JC: Clearly it’s shrinking. I think 10 years ago, department stores used to be around 40 per cent of the sales of shopping centres. I think it’s closer to 30 per cent today, so it’s been an enormous change.

I think they’ve got an enormous opportunity, but in my experience, their websites are clunkier and harder to shop on than Amazon. And if I want to go into a store, I walk into the ground floor and get the atomiser invasion and see staff everywhere and think this is fantastic… But then I go to the department I want to go to and there’s no one there, or it’s a concession area and they say I work for X brand, I can’t help you. Or I do buy something, and it takes 10 minutes for the transaction to go through.

They’ve got a lot to get right. It’s easy to say, but harder to do. I think they’ll get smaller and more efficient, but it’s taking them a long time to do.

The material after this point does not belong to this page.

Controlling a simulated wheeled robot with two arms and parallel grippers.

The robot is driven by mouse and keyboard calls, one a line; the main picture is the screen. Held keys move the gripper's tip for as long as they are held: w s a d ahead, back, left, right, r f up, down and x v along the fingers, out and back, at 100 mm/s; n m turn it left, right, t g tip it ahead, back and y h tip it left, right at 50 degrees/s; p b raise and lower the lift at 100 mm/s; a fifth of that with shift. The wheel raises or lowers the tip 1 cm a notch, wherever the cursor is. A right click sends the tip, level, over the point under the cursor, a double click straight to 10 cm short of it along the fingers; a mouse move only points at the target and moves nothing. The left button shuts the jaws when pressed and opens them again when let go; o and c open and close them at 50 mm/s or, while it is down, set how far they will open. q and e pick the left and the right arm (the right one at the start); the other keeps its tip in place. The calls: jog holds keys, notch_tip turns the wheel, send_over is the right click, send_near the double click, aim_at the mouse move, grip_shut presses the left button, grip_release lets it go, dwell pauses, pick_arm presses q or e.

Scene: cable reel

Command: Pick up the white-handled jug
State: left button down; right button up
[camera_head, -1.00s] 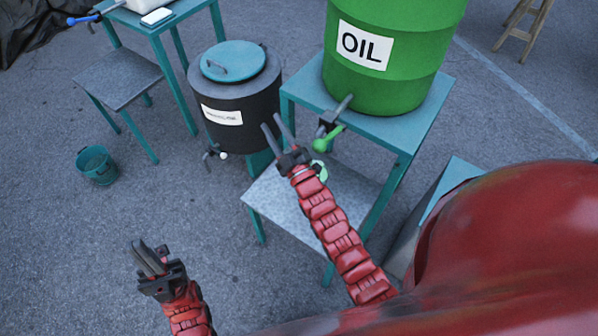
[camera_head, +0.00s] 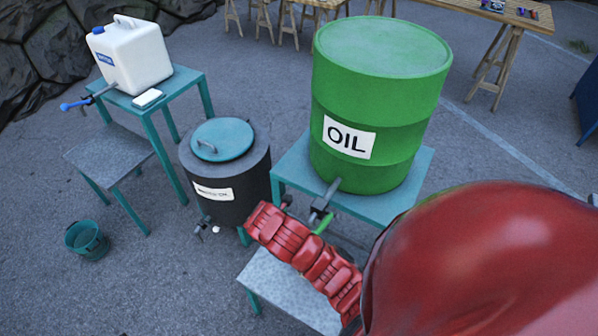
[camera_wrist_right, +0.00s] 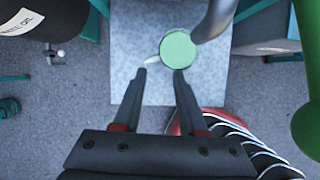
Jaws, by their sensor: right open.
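In the right wrist view a small white piece (camera_wrist_right: 152,60), which looks like the jug's handle, shows against the grey low table top (camera_wrist_right: 122,62). A round green disc (camera_wrist_right: 178,50) sits right beside it; I cannot tell whether it is the jug or the tap's knob. My right gripper (camera_wrist_right: 160,72) is open and empty, its fingertips just short of the white piece and disc in the picture. In the head view my right arm covers the jug and most of this gripper. My left gripper is out of view.
The green oil drum (camera_head: 385,105) stands on a teal table (camera_head: 292,172), its tap (camera_head: 322,205) close to my right arm. A dark lidded drum (camera_head: 230,172) stands left of it. A white canister (camera_head: 136,58) and a teal bucket (camera_head: 86,240) are further left.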

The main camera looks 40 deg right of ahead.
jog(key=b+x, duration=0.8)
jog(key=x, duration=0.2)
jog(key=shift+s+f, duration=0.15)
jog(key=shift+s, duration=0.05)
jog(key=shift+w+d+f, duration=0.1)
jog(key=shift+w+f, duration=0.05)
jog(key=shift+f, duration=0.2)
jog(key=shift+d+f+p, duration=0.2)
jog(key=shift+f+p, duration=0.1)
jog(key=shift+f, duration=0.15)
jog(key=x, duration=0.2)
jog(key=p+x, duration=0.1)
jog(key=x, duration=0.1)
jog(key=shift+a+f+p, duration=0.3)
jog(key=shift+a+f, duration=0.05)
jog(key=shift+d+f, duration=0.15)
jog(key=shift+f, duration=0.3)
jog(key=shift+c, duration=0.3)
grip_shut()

IRW: Do you think anything has changed from the time when you were an employee? Do you think there was more investment in training in the past?

JC: I think the specialties have just gotten so much better over the years. Department stores are fighting against them, but they don’t have the expertise. Not that they play in our part of the footwear industry, but years ago, Myer used to have the bargain basement and have budget footwear in that area. But we’re so focused on it.

All those specialty shops that line the malls are good operators and they’ve taken that business away from the department stores. There’s still room for a one-stop shop, but you can’t have a David Jones everywhere, because not every suburb can handle an upmarket range. That leaves an opportunity for Myer, but they’ve got to concentrate on what they do the best in.